# STATED EXERCISE:
Look over the lines below. Report each one that includes the string "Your".

# SUPPLIED ENTRIES:
━━━━━━━━━━━━━━━━━━━━━━━━━━━━━━

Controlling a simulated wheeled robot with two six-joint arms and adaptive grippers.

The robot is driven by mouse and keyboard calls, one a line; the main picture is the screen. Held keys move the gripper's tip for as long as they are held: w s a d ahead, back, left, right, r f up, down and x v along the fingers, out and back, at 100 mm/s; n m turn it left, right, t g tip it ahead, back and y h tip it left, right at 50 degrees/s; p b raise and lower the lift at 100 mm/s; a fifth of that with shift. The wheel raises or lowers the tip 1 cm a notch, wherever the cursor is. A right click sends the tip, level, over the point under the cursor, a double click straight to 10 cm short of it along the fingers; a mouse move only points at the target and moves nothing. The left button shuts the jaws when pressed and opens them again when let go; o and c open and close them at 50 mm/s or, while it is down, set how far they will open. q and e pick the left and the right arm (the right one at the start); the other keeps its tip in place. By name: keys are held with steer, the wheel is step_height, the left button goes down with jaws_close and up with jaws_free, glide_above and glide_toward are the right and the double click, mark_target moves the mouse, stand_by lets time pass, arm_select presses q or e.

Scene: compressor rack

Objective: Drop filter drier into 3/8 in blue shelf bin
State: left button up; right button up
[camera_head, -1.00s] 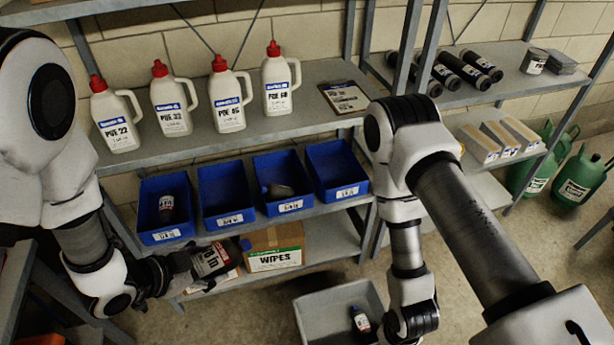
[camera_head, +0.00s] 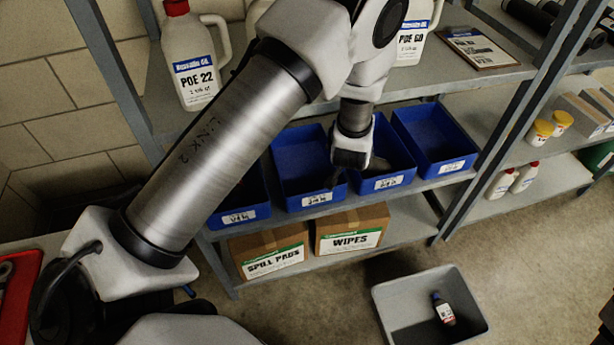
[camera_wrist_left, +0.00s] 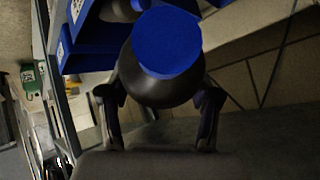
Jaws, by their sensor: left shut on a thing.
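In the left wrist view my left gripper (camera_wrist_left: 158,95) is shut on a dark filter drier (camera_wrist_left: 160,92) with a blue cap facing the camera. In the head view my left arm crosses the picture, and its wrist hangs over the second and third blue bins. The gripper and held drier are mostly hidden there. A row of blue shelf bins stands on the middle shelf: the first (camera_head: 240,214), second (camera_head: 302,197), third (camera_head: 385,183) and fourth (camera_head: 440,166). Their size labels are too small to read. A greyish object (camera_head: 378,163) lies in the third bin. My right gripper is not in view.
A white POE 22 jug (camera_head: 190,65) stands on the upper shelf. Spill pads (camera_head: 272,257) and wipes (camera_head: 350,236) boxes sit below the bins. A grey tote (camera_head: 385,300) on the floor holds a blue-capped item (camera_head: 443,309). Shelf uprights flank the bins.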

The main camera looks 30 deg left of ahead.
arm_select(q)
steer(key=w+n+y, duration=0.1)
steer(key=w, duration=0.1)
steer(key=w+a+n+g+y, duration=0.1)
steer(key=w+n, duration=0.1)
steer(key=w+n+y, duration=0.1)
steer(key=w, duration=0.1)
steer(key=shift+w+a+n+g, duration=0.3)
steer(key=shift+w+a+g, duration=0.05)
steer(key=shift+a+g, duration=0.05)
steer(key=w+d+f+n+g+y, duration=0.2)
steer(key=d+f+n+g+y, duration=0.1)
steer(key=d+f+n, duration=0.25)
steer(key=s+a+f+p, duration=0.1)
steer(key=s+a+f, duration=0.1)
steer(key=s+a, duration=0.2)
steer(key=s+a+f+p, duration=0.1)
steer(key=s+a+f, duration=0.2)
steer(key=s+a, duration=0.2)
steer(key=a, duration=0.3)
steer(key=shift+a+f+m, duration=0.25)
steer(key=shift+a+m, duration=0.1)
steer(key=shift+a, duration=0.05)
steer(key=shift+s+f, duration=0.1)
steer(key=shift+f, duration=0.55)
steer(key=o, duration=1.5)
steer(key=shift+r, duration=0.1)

━━━━━━━━━━━━━━━━━━━━━━━━━━━━━━

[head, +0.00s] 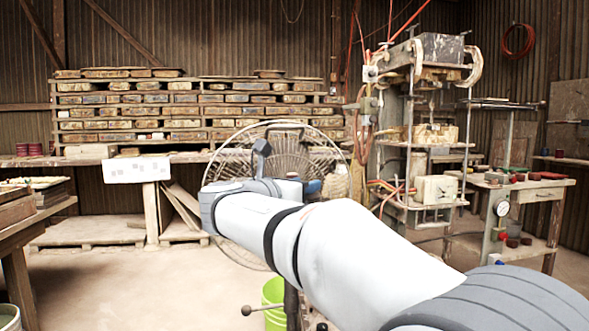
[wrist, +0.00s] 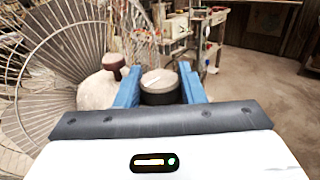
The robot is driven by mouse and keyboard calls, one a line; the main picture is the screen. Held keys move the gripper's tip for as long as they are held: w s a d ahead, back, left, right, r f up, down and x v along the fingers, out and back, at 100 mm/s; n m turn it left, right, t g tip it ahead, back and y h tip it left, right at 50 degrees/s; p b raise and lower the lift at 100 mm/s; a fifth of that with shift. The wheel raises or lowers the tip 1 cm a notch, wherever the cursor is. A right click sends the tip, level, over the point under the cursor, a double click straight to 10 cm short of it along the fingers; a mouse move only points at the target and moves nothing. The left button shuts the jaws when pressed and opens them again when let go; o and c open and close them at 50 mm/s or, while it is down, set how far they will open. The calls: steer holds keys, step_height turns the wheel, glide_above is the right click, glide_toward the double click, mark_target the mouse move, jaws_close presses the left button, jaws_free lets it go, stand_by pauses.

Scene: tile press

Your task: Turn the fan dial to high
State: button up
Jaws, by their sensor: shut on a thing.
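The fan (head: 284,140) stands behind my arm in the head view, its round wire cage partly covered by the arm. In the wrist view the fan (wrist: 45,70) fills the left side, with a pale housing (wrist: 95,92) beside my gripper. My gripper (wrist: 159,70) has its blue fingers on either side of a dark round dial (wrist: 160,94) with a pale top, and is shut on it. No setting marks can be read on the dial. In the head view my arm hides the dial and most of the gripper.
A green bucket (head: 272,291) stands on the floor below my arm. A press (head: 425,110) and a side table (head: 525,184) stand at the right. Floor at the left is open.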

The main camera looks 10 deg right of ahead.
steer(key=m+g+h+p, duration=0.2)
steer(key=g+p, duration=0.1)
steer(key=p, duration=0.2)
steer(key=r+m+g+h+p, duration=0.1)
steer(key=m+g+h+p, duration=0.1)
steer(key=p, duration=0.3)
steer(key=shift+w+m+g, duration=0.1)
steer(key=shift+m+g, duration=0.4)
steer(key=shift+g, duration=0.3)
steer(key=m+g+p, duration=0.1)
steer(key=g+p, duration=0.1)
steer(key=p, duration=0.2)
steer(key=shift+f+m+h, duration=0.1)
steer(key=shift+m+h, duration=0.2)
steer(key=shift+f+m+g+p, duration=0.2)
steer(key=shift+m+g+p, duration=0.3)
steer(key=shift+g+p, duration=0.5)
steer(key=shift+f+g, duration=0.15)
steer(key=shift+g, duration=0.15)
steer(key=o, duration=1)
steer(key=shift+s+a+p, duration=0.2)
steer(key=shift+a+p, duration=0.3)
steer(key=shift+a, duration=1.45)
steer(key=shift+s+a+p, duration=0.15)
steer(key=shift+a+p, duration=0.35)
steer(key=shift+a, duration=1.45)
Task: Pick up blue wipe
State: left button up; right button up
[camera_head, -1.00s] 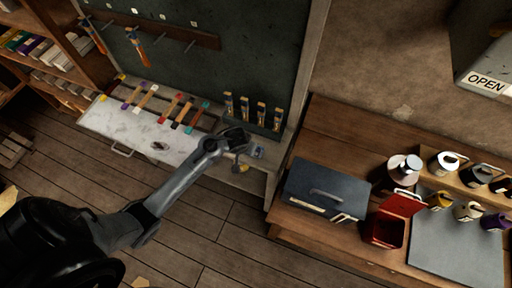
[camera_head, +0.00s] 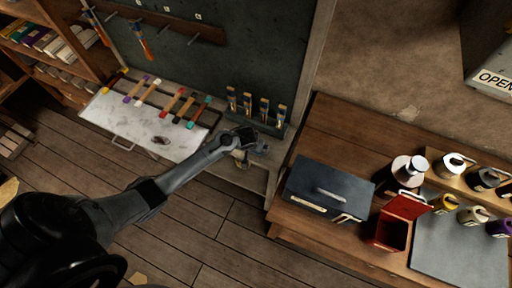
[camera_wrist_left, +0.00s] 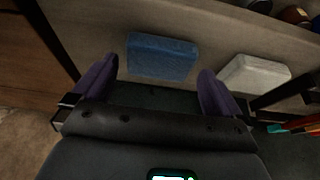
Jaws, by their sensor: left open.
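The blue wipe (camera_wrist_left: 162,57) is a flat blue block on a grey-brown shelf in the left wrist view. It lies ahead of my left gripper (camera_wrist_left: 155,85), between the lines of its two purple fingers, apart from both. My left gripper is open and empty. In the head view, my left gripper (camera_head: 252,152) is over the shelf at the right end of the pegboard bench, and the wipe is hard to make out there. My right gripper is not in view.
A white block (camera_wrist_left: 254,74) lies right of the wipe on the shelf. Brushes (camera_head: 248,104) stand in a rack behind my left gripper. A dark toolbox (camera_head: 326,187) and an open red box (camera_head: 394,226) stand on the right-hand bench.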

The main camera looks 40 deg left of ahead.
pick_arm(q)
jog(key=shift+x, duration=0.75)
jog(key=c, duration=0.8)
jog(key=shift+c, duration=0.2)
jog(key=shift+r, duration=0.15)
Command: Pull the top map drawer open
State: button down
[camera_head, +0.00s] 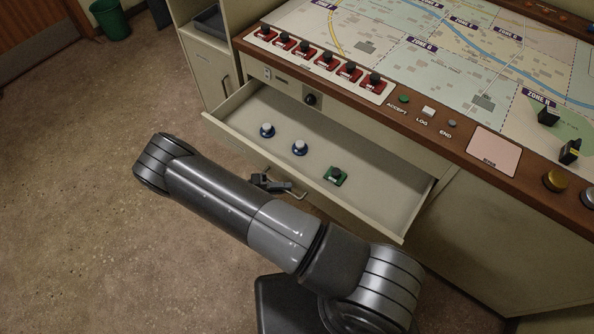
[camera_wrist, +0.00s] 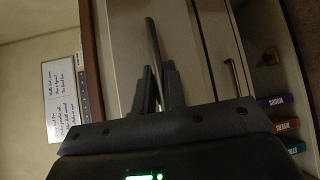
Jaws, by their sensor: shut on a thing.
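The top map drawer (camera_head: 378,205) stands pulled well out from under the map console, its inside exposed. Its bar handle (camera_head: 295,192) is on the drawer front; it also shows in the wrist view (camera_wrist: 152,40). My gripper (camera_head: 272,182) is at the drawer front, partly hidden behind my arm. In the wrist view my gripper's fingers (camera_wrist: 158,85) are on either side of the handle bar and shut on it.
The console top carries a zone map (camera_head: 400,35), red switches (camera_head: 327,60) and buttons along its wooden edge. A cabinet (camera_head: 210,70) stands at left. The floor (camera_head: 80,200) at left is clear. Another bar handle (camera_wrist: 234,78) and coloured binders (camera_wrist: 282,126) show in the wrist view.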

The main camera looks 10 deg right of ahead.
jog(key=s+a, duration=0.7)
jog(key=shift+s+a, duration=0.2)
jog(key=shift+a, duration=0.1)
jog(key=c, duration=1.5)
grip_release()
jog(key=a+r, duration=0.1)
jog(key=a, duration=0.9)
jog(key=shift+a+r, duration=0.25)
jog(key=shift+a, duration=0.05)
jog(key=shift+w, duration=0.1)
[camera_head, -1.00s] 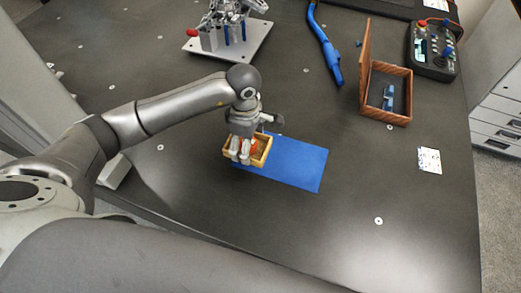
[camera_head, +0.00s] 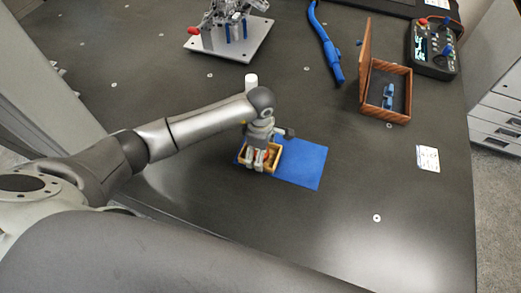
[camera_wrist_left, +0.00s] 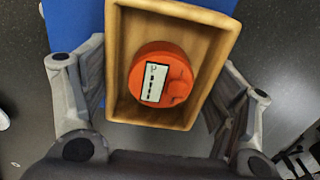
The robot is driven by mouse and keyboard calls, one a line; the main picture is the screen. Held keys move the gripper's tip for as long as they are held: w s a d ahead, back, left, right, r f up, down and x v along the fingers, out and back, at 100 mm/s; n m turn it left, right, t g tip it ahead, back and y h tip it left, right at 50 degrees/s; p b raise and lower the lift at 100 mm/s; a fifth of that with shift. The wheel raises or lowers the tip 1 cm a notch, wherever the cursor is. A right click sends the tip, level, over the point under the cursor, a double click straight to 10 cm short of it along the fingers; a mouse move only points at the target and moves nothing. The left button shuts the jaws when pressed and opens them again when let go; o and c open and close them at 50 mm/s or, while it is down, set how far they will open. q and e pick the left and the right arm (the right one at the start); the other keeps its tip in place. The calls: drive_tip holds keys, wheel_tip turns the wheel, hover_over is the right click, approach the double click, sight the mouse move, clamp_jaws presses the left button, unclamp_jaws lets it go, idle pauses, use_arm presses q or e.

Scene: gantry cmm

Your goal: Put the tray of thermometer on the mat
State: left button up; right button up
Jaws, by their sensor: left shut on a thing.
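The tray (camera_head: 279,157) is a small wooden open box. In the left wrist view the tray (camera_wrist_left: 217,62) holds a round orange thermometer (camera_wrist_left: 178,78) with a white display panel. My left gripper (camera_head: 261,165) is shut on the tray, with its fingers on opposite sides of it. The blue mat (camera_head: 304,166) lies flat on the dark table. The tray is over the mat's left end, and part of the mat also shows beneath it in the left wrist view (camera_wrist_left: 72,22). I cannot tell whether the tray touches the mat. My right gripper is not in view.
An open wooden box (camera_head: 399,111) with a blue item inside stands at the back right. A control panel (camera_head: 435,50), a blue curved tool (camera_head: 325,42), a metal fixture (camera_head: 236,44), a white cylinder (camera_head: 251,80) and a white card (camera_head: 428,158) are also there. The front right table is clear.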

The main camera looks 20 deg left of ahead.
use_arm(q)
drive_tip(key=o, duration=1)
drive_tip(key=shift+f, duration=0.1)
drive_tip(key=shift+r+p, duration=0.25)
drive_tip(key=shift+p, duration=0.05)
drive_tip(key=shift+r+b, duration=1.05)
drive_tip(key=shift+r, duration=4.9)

━━━━━━━━━━━━━━━━━━━━━━━━━━━━━━

# EXERCISE RESULT:
Your task: Turn the fan dial to high
Your goal: Put the tray of thermometer on the mat

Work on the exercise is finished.